%%

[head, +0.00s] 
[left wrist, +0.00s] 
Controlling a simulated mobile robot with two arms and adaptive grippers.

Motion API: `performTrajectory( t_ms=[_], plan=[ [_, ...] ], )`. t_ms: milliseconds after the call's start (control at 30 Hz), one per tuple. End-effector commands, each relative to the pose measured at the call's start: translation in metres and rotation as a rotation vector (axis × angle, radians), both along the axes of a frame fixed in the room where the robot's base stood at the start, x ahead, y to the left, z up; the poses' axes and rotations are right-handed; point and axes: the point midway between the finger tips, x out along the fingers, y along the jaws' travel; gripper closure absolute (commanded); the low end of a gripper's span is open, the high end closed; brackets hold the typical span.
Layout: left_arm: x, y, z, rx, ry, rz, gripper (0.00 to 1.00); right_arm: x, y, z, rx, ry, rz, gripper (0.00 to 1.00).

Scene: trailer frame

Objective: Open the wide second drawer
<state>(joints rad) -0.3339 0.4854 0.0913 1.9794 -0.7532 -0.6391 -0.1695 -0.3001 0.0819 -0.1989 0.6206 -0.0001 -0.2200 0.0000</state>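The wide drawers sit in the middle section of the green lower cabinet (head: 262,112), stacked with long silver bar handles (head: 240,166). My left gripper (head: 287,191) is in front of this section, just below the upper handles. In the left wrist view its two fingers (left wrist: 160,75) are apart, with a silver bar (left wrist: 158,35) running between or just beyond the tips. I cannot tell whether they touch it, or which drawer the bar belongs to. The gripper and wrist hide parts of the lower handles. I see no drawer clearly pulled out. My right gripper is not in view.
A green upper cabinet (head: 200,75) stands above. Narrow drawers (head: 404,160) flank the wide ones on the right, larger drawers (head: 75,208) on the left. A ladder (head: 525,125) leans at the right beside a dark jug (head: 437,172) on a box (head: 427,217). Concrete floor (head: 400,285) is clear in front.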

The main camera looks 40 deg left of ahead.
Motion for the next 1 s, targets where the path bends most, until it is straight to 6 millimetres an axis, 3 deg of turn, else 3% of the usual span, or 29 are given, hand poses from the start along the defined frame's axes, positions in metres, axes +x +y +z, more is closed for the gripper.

%%

| GIVEN TASK |
Make an exact copy of all the data.

| COMPLETE ANSWER |
[head, +0.00s] 
[left wrist, +0.00s] 
Controlling a simulated mobile robot with two arms and adaptive grippers.

Motion API: `performTrajectory( t_ms=[_], plan=[ [_, ...] ], )`. t_ms: milliseconds after the call's start (control at 30 Hz), one per tuple. End-effector commands, each relative to the pose measured at the call's start: translation in metres and rotation as a rotation vector (axis × angle, radians), both along the axes of a frame fixed in the room where the robot's base stood at the start, x ahead, y to the left, z up; the poses' axes and rotations are right-handed; point and axes: the point midway between the finger tips, x out along the fingers, y along the jaws' travel; gripper closure absolute (commanded); the low end of a gripper's span is open, the high end closed; brackets hold the typical span.
Layout: left_arm: x, y, z, rx, ry, rz, gripper (0.00 to 1.00); right_arm: x, y, z, rx, ry, rz, gripper (0.00 to 1.00).

Scene: trailer frame

Objective: Open the wide second drawer
<state>(joints rad) -0.3339 0.4854 0.0913 1.9794 -0.7532 -0.6391 -0.1695 -0.3001 0.0819 -0.1989 0.6206 -0.0001 -0.2200 0.0000</state>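The wide drawers sit in the middle section of the green lower cabinet (head: 262,112), stacked with long silver bar handles (head: 240,166). My left gripper (head: 287,191) is in front of this section, just below the upper handles. In the left wrist view its two fingers (left wrist: 160,75) are apart, with a silver bar (left wrist: 158,35) running between or just beyond the tips. I cannot tell whether they touch it, or which drawer the bar belongs to. The gripper and wrist hide parts of the lower handles. I see no drawer clearly pulled out. My right gripper is not in view.
A green upper cabinet (head: 200,75) stands above. Narrow drawers (head: 404,160) flank the wide ones on the right, larger drawers (head: 75,208) on the left. A ladder (head: 525,125) leans at the right beside a dark jug (head: 437,172) on a box (head: 427,217). Concrete floor (head: 400,285) is clear in front.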

The main camera looks 40 deg left of ahead.
Motion for the next 1 s, targets where the path bends most, until it is straight to 6 millimetres an axis, 3 deg of turn, else 3% of the usual span, or 29 are given, hand poses from the start along the defined frame's axes, positions in metres, axes +x +y +z, more is closed for the gripper.

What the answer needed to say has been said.